En raison des systèmes de suivi des armes souvent incertains et peu fiables des forces armées irakiennes, il est très difficile de savoir où vont les transferts d’armes une fois qu’ils entrent sur le sol irakien. Ce facteur, associé à la nature changeante du conflit, favorise la saisie ou le détournement d’armes vers des groupes armés ou des milices actifs en Irak et en Syrie. 
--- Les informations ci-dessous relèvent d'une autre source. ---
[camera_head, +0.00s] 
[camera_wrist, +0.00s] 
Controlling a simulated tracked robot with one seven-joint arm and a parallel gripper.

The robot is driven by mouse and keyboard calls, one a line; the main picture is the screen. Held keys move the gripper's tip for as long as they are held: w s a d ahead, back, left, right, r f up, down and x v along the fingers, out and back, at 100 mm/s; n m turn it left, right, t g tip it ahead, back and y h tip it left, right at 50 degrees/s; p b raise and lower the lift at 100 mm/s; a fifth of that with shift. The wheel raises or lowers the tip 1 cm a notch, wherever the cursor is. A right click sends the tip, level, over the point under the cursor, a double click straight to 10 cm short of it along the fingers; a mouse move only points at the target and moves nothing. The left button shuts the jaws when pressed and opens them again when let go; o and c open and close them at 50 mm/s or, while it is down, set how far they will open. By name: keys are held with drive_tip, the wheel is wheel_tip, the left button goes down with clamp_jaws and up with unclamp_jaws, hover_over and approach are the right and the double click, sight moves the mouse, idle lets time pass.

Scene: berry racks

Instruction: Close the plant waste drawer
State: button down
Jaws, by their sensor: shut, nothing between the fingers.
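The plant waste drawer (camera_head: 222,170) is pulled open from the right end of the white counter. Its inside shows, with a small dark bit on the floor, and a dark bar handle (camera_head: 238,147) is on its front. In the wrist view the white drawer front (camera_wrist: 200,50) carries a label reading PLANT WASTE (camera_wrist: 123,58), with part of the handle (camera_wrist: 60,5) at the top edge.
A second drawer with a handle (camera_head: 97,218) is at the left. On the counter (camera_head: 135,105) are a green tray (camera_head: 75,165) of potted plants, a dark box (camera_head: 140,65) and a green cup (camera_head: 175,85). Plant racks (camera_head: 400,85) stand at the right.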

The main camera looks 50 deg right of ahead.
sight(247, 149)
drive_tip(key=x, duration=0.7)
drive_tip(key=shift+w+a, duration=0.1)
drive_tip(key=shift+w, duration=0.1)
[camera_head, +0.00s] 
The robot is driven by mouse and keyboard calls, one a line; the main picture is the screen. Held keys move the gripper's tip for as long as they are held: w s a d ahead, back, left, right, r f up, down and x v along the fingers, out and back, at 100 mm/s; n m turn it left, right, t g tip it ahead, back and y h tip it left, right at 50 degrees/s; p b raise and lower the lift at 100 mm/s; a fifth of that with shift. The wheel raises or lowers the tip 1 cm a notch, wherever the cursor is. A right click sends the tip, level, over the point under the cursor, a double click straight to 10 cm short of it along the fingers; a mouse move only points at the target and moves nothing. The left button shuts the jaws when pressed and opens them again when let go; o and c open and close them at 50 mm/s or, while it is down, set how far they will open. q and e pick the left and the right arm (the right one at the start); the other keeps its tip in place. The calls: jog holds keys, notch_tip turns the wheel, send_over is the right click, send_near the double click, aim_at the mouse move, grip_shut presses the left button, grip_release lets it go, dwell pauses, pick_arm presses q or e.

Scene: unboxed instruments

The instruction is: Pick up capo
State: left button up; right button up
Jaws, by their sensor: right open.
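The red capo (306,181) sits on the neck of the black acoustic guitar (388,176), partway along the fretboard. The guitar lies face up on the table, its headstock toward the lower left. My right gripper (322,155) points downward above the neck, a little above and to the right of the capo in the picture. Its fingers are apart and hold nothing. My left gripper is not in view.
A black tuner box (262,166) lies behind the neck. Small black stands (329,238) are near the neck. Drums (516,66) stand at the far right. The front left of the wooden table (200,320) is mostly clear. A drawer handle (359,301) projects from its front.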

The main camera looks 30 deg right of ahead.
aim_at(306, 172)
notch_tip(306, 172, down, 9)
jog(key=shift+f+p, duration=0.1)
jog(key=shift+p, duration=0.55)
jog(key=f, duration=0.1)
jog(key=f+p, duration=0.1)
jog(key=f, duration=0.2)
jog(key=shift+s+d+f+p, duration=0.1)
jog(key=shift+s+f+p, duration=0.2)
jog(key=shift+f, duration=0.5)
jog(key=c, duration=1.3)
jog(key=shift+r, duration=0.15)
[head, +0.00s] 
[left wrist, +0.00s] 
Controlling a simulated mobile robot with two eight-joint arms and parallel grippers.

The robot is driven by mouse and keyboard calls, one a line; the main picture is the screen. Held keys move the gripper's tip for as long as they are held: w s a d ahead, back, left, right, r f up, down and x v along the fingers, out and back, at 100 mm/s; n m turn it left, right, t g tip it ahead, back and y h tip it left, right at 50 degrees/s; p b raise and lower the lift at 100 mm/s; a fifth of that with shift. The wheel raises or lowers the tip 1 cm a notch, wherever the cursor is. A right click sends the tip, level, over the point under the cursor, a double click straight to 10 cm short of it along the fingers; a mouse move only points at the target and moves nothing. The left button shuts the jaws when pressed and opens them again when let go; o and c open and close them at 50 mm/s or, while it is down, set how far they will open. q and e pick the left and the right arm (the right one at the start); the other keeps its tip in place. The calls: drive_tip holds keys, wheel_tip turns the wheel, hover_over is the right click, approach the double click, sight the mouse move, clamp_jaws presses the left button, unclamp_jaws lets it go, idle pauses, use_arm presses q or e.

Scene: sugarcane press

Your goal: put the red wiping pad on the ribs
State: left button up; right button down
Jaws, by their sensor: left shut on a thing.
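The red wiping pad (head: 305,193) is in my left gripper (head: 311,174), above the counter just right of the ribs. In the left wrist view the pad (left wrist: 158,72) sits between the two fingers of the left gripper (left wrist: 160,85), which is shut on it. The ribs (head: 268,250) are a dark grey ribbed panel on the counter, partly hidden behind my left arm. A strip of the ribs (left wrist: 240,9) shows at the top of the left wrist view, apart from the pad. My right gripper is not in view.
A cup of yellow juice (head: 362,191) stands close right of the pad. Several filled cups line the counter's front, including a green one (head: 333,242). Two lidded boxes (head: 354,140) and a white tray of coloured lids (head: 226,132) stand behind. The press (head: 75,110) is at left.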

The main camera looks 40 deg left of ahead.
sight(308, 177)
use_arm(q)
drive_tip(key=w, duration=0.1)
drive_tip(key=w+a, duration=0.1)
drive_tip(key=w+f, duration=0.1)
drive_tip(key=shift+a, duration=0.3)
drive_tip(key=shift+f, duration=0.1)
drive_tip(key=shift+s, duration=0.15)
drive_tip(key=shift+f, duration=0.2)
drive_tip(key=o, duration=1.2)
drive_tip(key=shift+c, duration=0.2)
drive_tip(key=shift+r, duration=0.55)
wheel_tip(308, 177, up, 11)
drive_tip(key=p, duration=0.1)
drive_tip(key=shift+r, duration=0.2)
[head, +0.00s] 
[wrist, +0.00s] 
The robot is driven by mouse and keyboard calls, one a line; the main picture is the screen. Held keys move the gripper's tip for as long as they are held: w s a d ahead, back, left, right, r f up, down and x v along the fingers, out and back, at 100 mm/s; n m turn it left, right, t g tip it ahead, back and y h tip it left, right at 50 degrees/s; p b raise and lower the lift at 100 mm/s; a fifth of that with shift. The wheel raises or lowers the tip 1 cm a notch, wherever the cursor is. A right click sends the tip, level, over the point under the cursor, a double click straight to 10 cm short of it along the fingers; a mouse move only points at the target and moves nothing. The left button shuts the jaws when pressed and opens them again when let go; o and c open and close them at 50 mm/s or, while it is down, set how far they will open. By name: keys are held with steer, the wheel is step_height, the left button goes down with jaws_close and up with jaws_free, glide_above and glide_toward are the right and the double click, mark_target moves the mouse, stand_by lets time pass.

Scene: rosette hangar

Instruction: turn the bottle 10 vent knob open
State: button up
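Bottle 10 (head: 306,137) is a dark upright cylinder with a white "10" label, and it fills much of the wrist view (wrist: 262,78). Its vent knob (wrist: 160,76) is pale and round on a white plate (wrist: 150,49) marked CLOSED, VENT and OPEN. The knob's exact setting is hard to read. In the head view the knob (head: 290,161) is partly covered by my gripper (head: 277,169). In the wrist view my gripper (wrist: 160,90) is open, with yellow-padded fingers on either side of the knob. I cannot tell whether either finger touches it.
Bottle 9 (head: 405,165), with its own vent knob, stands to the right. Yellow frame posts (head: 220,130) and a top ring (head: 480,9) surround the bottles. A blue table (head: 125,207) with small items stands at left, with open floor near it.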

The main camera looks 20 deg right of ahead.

Les autorités irakiennes doivent mettre en place des mesures strictes pour que les stocks d'armes soient dûment surveillés et sécurisés.

Patrick Wilcken

« Les autorités irakiennes doivent mettre en place des mesures strictes pour que les stocks d’armes soient dûment surveillés et sécurisés », a déclaré Patrick Wilcken.

Le rôle de l’Iran 

La multiplication des fournisseurs d’armes à l’Irak a eu des conséquences inattendues. Par exemple, des véhicules blindés américains, sans doute destinés aux forces irakiennes, se sont retrouvés entre les mains de Kataeb Hezbollah, une milice entretenant des liens avec l’Iran que le Département d’État américain a longtemps désigné comme « organisation terroriste étrangère ». 

L’Iran demeure un partenaire militaire majeur des milices des Unités de mobilisation populaire, particulièrement celles qui sont étroitement liées à des responsables militaires et religieux iraniens – Organisation Badr, Asaib Ahl al Haq (La Ligue des vertueux) et Brigades Hezbollah – toutes accusées de graves violations des droits humains. Ces livraisons d’armes bafouent la résolution de l’ONU de 2015 interdisant les exportations depuis l’Iran, sans autorisation préalable du Conseil de sécurité de l’ONU.

« En fournissant directement des armes aux Unités de mobilisation populaire, l’Iran risque de se rendre complice de crimes de guerre. Il ne devrait pas autoriser de transfert vers des milices des Unités de mobilisation populaire, tant qu’elles ne sont pas sous le commandement et le contrôle effectifs des forces armées irakiennes et tant qu’elles n’ont pas à rendre de comptes pour les violations qu’elles commettent », a déclaré Patrick Wilcken.